--- Start of MATERIAL ---
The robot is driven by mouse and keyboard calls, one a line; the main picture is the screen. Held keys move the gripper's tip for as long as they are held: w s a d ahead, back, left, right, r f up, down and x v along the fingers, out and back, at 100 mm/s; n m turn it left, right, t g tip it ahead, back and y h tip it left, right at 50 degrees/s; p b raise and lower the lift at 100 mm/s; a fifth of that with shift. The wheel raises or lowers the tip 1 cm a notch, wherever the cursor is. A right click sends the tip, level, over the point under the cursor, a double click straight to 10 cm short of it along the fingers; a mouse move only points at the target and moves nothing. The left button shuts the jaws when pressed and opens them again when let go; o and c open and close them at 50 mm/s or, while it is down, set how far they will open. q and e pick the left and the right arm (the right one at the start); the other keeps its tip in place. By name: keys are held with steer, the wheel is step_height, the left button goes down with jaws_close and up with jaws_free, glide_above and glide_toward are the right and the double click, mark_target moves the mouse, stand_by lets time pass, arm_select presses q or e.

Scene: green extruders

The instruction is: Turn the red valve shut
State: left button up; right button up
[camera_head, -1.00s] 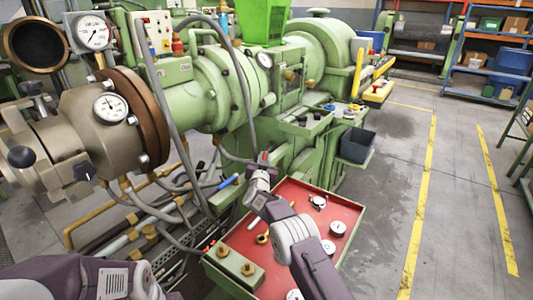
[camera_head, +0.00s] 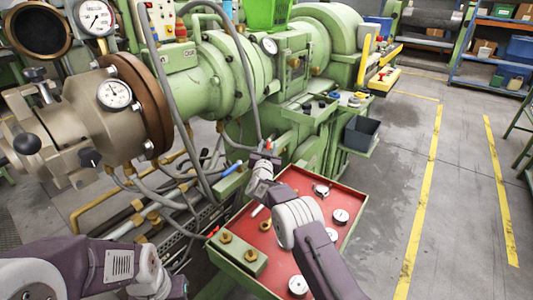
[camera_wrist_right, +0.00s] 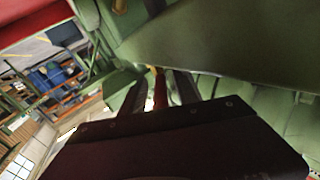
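The red valve's handle (camera_wrist_right: 160,90) shows in the right wrist view as a narrow red bar with a yellowish end. My right gripper (camera_wrist_right: 160,92) has one dark finger on each side of it, and I see no clear contact. In the head view my right gripper (camera_head: 266,157) is by the machine's side, just above the far left corner of the red-topped cart; the valve is mostly hidden there. My left arm shows at the lower left of the head view, but its fingers are out of sight.
The green extruder (camera_head: 225,75) fills the left and middle, with grey hoses (camera_head: 170,90) hanging close to my right gripper. The red-topped cart (camera_head: 290,190) carries gauges and brass fittings under my right arm. A dark bin (camera_head: 361,133) hangs beyond. Floor to the right is clear.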

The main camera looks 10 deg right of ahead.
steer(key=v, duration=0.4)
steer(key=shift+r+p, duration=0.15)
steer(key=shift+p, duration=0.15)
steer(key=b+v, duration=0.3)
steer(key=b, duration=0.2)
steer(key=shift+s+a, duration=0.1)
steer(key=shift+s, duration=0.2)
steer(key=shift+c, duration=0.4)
--- End of MATERIAL ---
:: OBJECTIVE ::
How many lines of the listing above include the word "button"? State the number and nothing else.

:: SOLUTION TO THIS PROBLEM ::
2